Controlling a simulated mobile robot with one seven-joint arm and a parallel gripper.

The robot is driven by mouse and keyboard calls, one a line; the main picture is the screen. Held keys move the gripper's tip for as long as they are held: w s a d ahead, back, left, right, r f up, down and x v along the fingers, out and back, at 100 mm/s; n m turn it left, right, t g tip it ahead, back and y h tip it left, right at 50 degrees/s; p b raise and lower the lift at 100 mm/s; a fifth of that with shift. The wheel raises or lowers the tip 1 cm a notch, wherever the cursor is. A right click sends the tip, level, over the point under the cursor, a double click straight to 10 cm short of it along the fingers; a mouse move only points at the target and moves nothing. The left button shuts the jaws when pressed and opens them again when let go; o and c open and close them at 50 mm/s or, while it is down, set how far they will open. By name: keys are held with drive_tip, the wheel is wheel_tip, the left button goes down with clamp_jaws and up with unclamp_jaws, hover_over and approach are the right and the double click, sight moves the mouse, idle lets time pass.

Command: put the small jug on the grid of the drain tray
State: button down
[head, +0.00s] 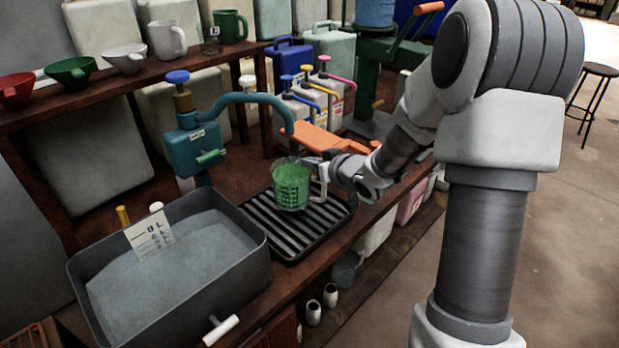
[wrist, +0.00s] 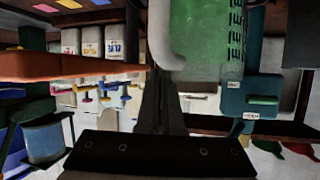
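The small jug (head: 291,186) is clear with dark markings and holds green liquid. It is upright over the black slatted grid of the drain tray (head: 315,228) in the head view; I cannot tell whether its base touches the slats. My gripper (head: 321,176) is at the jug's right side, at its pale handle. In the wrist view the jug (wrist: 210,40) fills the top middle, and my gripper's dark fingers (wrist: 163,85) are close together at the handle, seemingly shut on it. The jug's base is not visible in the wrist view.
A teal pump (head: 195,150) with a curved spout stands behind and left of the tray. A grey basin (head: 255,262) with a card stands to the left. An orange bar (head: 322,138) lies behind the jug. Small pump cans (head: 300,108) and a shelf with mugs (head: 167,39) are farther back.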

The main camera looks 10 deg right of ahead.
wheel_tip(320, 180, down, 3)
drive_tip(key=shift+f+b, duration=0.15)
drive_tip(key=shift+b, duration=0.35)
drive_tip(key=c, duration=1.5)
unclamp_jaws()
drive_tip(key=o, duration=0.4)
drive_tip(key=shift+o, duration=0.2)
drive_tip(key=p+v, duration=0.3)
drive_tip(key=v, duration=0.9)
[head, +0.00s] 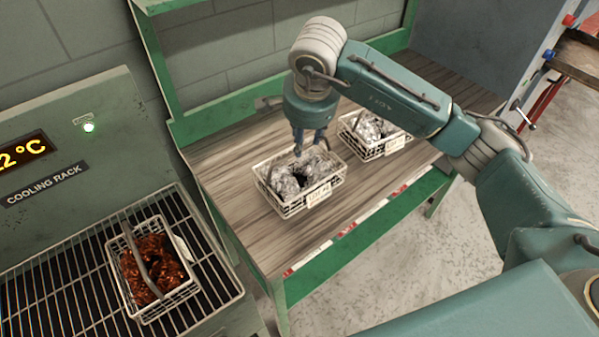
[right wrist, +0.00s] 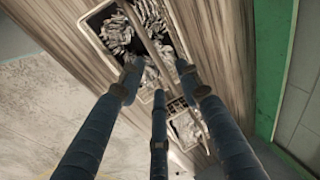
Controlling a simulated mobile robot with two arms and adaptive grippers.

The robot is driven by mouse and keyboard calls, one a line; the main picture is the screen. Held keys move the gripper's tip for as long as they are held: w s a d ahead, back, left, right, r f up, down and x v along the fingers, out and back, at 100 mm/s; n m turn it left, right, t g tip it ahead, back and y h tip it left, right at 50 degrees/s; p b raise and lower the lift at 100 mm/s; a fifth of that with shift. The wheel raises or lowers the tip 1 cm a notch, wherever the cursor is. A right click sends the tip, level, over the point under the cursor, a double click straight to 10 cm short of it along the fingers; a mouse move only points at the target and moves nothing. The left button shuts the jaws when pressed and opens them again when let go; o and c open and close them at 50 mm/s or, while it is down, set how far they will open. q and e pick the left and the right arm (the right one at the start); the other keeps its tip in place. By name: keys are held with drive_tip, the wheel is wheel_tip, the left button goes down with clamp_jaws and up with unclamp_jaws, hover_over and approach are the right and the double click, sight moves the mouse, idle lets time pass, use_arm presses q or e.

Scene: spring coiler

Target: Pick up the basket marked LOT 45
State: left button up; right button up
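Two white wire baskets with silvery metal parts stand on the wooden bench. The near basket (head: 284,211) has a front tag (head: 318,194), and the far basket (head: 373,157) has a tag (head: 395,144). I cannot read either lot number surely. My right gripper (head: 309,153) points down above the near basket. In the right wrist view its fingers (right wrist: 158,80) are spread over a basket handle (right wrist: 150,28), open, with no clear grip on it. A third basket (head: 124,285) holds reddish-brown parts on the cooling rack; no readable lot mark shows. My left gripper is out of view.
The wire cooling rack (head: 60,285) is at the left, below a panel marked COOLING RACK. The bench (head: 235,185) has a green frame and upright posts behind it. Bare wood lies left of the near basket. A red-framed table (head: 578,62) stands far right.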

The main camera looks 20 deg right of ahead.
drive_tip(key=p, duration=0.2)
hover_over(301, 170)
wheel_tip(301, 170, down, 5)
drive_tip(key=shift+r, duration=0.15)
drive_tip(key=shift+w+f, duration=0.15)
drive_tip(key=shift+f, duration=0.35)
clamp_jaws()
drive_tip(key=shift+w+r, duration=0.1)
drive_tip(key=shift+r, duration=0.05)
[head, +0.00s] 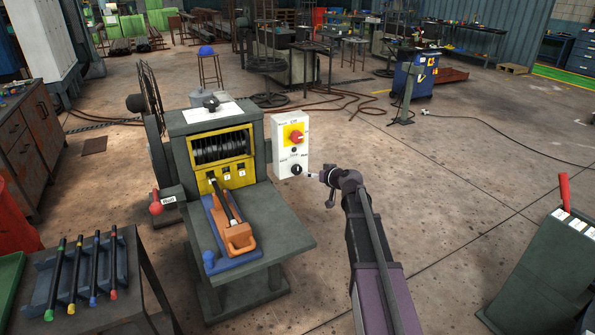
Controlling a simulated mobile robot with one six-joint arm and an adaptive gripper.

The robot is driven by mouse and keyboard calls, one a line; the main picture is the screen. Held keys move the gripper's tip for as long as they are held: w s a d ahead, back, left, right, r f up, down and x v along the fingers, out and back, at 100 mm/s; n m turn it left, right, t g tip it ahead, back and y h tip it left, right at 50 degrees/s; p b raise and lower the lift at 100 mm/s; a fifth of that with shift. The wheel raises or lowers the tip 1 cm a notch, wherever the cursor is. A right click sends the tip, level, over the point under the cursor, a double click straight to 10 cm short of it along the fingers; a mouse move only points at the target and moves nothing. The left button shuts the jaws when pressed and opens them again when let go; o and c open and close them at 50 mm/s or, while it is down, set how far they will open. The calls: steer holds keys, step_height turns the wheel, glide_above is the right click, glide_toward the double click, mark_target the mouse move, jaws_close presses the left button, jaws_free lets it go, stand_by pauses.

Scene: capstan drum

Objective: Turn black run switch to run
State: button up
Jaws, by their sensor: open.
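The black run switch (296,169) is a small round knob low on a white control box (283,145) on the right side of the capstan machine. Small labels sit beside the knob, too small to read surely. Above it is a red knob on a yellow plate (294,135). My gripper (313,176) reaches in from the right, its tip just right of the black switch. The fingers are tiny in this view and look open. Whether they touch the knob cannot be told.
The green-grey machine (215,120) has a drum behind a yellow frame, and an orange tool (238,238) lies on a blue tray on its table. A red-handled lever (156,206) stands at left. A green cabinet (545,270) is at right. The floor between is clear.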

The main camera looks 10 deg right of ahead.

### EXERCISE DESCRIPTION
Every line of the data should be copied as it stands, without the images.

### FULL ANSWER
Controlling a simulated mobile robot with one seven-joint arm and a parallel gripper.

The robot is driven by mouse and keyboard calls, one a line; the main picture is the screen. Held keys move the gripper's tip for as long as they are held: w s a d ahead, back, left, right, r f up, down and x v along the fingers, out and back, at 100 mm/s; n m turn it left, right, t g tip it ahead, back and y h tip it left, right at 50 degrees/s; p b raise and lower the lift at 100 mm/s; a fifth of that with shift. The wheel raises or lowers the tip 1 cm a notch, wherever the cursor is. A right click sends the tip, level, over the point under the cursor, a double click straight to 10 cm short of it along the fingers; a mouse move only points at the target and moves nothing. The left button shuts the jaws when pressed and opens them again when let go; o and c open and close them at 50 mm/s or, while it is down, set how far they will open. By name: keys are held with drive_tip, the wheel is wheel_tip, the left button goes down with clamp_jaws and up with unclamp_jaws, hover_over and approach are the right and the double click, sight moves the mouse, idle lets time pass.

Command: put the small jug on the grid of the drain tray
State: button down
[head, +0.00s] 
[wrist, +0.00s] 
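The small jug (head: 291,186) is clear with dark markings and holds green liquid. It is upright over the black slatted grid of the drain tray (head: 315,228) in the head view; I cannot tell whether its base touches the slats. My gripper (head: 321,176) is at the jug's right side, at its pale handle. In the wrist view the jug (wrist: 210,40) fills the top middle, and my gripper's dark fingers (wrist: 163,85) are close together at the handle, seemingly shut on it. The jug's base is not visible in the wrist view.
A teal pump (head: 195,150) with a curved spout stands behind and left of the tray. A grey basin (head: 255,262) with a card stands to the left. An orange bar (head: 322,138) lies behind the jug. Small pump cans (head: 300,108) and a shelf with mugs (head: 167,39) are farther back.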

The main camera looks 10 deg right of ahead.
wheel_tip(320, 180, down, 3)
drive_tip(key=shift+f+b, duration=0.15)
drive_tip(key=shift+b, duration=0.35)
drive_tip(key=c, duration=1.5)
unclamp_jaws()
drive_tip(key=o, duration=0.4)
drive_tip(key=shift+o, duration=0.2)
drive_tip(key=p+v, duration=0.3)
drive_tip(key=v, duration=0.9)
[head, +0.00s] 
[right wrist, +0.00s] 
Controlling a simulated mobile robot with two arms and adaptive grippers.

The robot is driven by mouse and keyboard calls, one a line; the main picture is the screen. Held keys move the gripper's tip for as long as they are held: w s a d ahead, back, left, right, r f up, down and x v along the fingers, out and back, at 100 mm/s; n m turn it left, right, t g tip it ahead, back and y h tip it left, right at 50 degrees/s; p b raise and lower the lift at 100 mm/s; a fifth of that with shift. The wheel raises or lowers the tip 1 cm a notch, wherever the cursor is. A right click sends the tip, level, over the point under the cursor, a double click straight to 10 cm short of it along the fingers; a mouse move only points at the target and moves nothing. The left button shuts the jaws when pressed and opens them again when let go; o and c open and close them at 50 mm/s or, while it is down, set how far they will open. q and e pick the left and the right arm (the right one at the start); the other keeps its tip in place. By name: keys are held with drive_tip, the wheel is wheel_tip, the left button goes down with clamp_jaws and up with unclamp_jaws, hover_over and approach are the right and the double click, sight moves the mouse, idle lets time pass, use_arm presses q or e.

Scene: spring coiler

Target: Pick up the basket marked LOT 45
State: left button up; right button up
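Two white wire baskets with silvery metal parts stand on the wooden bench. The near basket (head: 284,211) has a front tag (head: 318,194), and the far basket (head: 373,157) has a tag (head: 395,144). I cannot read either lot number surely. My right gripper (head: 309,153) points down above the near basket. In the right wrist view its fingers (right wrist: 158,80) are spread over a basket handle (right wrist: 150,28), open, with no clear grip on it. A third basket (head: 124,285) holds reddish-brown parts on the cooling rack; no readable lot mark shows. My left gripper is out of view.
The wire cooling rack (head: 60,285) is at the left, below a panel marked COOLING RACK. The bench (head: 235,185) has a green frame and upright posts behind it. Bare wood lies left of the near basket. A red-framed table (head: 578,62) stands far right.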

The main camera looks 20 deg right of ahead.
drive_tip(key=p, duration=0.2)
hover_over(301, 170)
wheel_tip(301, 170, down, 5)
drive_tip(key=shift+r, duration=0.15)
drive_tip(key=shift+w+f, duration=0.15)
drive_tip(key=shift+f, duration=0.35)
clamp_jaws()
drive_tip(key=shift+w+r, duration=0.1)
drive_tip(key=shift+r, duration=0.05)
[head, +0.00s] 
Controlling a simulated mobile robot with one six-joint arm and an adaptive gripper.

The robot is driven by mouse and keyboard calls, one a line; the main picture is the screen. Held keys move the gripper's tip for as long as they are held: w s a d ahead, back, left, right, r f up, down and x v along the fingers, out and back, at 100 mm/s; n m turn it left, right, t g tip it ahead, back and y h tip it left, right at 50 degrees/s; p b raise and lower the lift at 100 mm/s; a fifth of that with shift. The wheel raises or lowers the tip 1 cm a notch, wherever the cursor is. A right click sends the tip, level, over the point under the cursor, a double click straight to 10 cm short of it along the fingers; a mouse move only points at the target and moves nothing. The left button shuts the jaws when pressed and opens them again when let go; o and c open and close them at 50 mm/s or, while it is down, set how far they will open. The calls: steer holds keys, step_height turns the wheel, glide_above is the right click, glide_toward the double click, mark_target the mouse move, jaws_close presses the left button, jaws_free lets it go, stand_by pauses.

Scene: capstan drum

Objective: Turn black run switch to run
State: button up
Jaws, by their sensor: open.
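The black run switch (296,169) is a small round knob low on a white control box (283,145) on the right side of the capstan machine. Small labels sit beside the knob, too small to read surely. Above it is a red knob on a yellow plate (294,135). My gripper (313,176) reaches in from the right, its tip just right of the black switch. The fingers are tiny in this view and look open. Whether they touch the knob cannot be told.
The green-grey machine (215,120) has a drum behind a yellow frame, and an orange tool (238,238) lies on a blue tray on its table. A red-handled lever (156,206) stands at left. A green cabinet (545,270) is at right. The floor between is clear.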

The main camera looks 10 deg right of ahead.

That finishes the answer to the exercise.